### EXERCISE INSTRUCTIONS
Using the listing below, extract each line that has the word "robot" in it.

### DATA
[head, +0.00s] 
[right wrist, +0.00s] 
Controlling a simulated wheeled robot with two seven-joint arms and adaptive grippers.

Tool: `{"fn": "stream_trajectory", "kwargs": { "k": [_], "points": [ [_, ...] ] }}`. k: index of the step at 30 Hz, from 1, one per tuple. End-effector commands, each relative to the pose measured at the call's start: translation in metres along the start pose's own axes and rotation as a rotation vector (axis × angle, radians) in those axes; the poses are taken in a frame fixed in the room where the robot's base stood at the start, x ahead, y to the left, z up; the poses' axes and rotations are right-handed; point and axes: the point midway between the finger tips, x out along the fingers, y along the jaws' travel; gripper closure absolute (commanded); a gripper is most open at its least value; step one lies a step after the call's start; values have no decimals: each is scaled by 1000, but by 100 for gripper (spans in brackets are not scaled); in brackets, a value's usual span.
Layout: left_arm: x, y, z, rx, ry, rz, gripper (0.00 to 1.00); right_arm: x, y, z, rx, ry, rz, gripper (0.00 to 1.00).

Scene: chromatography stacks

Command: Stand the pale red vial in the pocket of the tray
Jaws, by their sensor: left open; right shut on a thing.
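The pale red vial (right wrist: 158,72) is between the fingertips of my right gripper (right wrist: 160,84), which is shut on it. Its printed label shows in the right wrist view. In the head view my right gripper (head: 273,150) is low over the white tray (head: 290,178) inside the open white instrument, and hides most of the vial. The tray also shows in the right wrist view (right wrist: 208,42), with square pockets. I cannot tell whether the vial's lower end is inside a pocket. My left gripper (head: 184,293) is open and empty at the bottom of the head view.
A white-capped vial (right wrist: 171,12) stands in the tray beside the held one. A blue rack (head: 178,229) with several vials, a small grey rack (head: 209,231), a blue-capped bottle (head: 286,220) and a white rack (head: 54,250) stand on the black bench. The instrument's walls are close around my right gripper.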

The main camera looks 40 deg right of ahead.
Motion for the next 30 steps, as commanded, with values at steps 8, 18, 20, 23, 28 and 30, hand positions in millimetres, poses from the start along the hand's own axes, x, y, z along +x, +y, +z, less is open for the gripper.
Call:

### EXPECTED ANSWER
Controlling a simulated wheeled robot with two seven-joint arms and adaptive grippers.
Tool: `{"fn": "stream_trajectory", "kwargs": { "k": [_], "points": [ [_, ...] ] }}`. k: index of the step at 30 Hz, from 1, one per tuple. End-effector commands, each relative to the pose measured at the call's start: translation in metres along the start pose's own axes and rotation as a rotation vector (axis × angle, radians) in those axes; the poses are taken in a frame fixed in the room where the robot's base stood at the start, x ahead, y to the left, z up; the poses' axes and rotations are right-handed; point and axes: the point midway between the finger tips, x out along the fingers, y along the jaws' travel; gripper closure absolute (commanded); a gripper is most open at its least value; step one lies a step after the call's start; values have no decimals: each is scaled by 1000, but by 100 for gripper (spans in brackets are not scaled); in brackets, a value's usual span.

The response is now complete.